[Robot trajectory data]
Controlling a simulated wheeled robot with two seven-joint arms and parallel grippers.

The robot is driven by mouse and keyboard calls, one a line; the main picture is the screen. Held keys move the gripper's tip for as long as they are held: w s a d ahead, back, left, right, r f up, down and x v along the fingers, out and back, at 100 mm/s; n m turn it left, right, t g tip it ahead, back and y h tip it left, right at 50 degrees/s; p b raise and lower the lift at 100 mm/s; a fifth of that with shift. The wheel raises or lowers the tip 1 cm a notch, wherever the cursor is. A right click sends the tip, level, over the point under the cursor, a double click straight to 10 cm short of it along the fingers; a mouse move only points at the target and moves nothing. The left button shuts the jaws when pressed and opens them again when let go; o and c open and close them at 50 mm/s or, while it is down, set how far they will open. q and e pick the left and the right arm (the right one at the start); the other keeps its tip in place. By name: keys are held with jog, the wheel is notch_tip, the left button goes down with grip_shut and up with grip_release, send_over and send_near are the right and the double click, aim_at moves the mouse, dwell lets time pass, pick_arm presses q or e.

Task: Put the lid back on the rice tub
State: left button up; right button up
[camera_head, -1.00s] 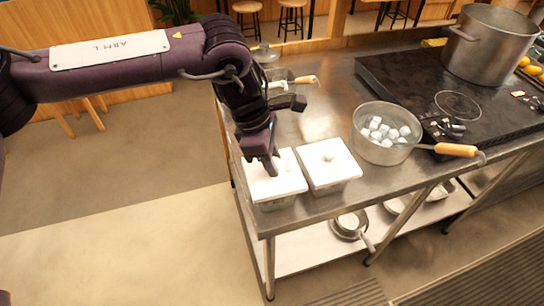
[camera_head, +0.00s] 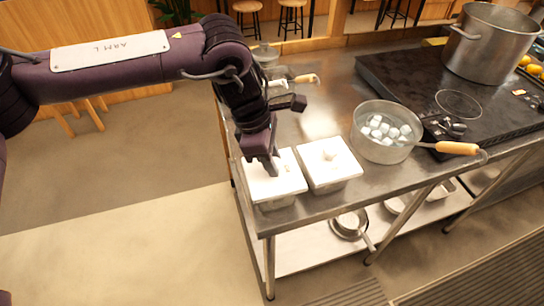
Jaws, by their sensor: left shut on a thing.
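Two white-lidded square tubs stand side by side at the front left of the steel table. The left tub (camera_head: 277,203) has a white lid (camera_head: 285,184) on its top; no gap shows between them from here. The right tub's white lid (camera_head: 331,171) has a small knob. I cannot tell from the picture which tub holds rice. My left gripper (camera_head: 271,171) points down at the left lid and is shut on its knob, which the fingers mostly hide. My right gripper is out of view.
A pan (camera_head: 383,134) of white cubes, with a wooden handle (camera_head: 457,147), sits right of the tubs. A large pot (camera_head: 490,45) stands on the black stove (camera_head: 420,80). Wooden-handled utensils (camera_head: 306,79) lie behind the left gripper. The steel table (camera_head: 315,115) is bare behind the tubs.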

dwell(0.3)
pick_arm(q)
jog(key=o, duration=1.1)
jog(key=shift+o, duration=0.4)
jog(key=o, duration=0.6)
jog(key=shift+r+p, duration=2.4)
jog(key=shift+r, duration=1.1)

==

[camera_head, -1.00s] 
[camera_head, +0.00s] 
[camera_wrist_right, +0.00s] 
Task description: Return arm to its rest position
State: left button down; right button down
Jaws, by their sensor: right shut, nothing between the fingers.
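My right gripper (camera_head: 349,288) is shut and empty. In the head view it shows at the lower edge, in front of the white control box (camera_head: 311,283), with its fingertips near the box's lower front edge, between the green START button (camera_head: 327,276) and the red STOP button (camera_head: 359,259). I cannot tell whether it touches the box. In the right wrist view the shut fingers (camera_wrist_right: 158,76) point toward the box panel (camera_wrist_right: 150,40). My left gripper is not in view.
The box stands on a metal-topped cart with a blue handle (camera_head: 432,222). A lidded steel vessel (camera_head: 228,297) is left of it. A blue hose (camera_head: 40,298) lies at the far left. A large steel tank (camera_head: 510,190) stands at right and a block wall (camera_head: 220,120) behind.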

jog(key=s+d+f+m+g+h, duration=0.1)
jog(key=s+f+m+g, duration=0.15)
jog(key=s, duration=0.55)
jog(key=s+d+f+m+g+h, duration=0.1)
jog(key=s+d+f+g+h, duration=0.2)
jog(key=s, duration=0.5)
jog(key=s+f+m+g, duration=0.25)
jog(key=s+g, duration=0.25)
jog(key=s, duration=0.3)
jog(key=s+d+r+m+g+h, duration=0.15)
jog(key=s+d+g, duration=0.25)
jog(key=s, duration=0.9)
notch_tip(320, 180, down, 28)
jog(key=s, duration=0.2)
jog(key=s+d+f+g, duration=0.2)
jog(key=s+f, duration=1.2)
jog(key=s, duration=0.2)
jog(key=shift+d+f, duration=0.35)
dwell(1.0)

Exercise directions:
Copy and report every line where the word "Task" is present.

Worked solution:
Task: Put the lid back on the rice tub
Task description: Return arm to its rest position

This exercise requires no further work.